What is needed:
You are to retype all of the data exactly as it appears.

Collected data:

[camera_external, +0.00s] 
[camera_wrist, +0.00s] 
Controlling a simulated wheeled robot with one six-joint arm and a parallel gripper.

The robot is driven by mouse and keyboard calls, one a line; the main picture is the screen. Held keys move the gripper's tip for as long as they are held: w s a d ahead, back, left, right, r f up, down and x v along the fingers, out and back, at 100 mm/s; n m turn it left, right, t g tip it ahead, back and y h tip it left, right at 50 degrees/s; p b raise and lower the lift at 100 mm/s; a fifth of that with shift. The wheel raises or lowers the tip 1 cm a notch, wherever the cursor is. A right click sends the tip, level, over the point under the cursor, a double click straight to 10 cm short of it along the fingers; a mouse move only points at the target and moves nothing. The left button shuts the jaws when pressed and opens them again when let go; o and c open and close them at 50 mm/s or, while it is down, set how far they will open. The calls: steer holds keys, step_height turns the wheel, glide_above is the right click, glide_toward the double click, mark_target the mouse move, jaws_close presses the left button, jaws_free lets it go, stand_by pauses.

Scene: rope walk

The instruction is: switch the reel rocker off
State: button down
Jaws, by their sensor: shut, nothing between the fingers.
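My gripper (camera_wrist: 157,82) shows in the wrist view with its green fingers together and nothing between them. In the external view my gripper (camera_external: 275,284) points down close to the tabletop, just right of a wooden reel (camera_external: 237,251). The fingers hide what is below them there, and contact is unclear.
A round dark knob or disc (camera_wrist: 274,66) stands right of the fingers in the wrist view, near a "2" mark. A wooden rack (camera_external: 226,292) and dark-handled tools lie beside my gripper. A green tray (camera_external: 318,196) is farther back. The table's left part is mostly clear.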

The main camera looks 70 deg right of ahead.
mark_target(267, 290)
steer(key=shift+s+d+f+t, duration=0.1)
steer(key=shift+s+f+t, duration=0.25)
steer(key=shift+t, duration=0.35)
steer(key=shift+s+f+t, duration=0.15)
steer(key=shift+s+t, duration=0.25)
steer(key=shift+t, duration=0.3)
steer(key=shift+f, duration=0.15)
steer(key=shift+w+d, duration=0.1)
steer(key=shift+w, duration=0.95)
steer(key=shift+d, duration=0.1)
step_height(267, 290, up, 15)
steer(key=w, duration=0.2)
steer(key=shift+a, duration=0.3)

Written solution:
[camera_external, +0.00s] 
[camera_wrist, +0.00s] 
Controlling a simulated wheeled robot with one six-joint arm and a parallel gripper.

The robot is driven by mouse and keyboard calls, one a line; the main picture is the screen. Held keys move the gripper's tip for as long as they are held: w s a d ahead, back, left, right, r f up, down and x v along the fingers, out and back, at 100 mm/s; n m turn it left, right, t g tip it ahead, back and y h tip it left, right at 50 degrees/s; p b raise and lower the lift at 100 mm/s; a fifth of that with shift. The wheel raises or lowers the tip 1 cm a notch, wherever the cursor is. A right click sends the tip, level, over the point under the cursor, a double click straight to 10 cm short of it along the fingers; a mouse move only points at the target and moves nothing. The left button shuts the jaws when pressed and opens them again when let go; o and c open and close them at 50 mm/s or, while it is down, set how far they will open. The calls: steer holds keys, step_height turns the wheel, glide_above is the right click, glide_toward the double click, mark_target the mouse move, jaws_close presses the left button, jaws_free lets it go, stand_by pauses.

Scene: rope walk

The instruction is: switch the reel rocker off
State: button down
Jaws, by their sensor: shut, nothing between the fingers.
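My gripper (camera_wrist: 157,82) shows in the wrist view with its green fingers together and nothing between them. In the external view my gripper (camera_external: 275,284) points down close to the tabletop, just right of a wooden reel (camera_external: 237,251). The fingers hide what is below them there, and contact is unclear.
A round dark knob or disc (camera_wrist: 274,66) stands right of the fingers in the wrist view, near a "2" mark. A wooden rack (camera_external: 226,292) and dark-handled tools lie beside my gripper. A green tray (camera_external: 318,196) is farther back. The table's left part is mostly clear.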

The main camera looks 70 deg right of ahead.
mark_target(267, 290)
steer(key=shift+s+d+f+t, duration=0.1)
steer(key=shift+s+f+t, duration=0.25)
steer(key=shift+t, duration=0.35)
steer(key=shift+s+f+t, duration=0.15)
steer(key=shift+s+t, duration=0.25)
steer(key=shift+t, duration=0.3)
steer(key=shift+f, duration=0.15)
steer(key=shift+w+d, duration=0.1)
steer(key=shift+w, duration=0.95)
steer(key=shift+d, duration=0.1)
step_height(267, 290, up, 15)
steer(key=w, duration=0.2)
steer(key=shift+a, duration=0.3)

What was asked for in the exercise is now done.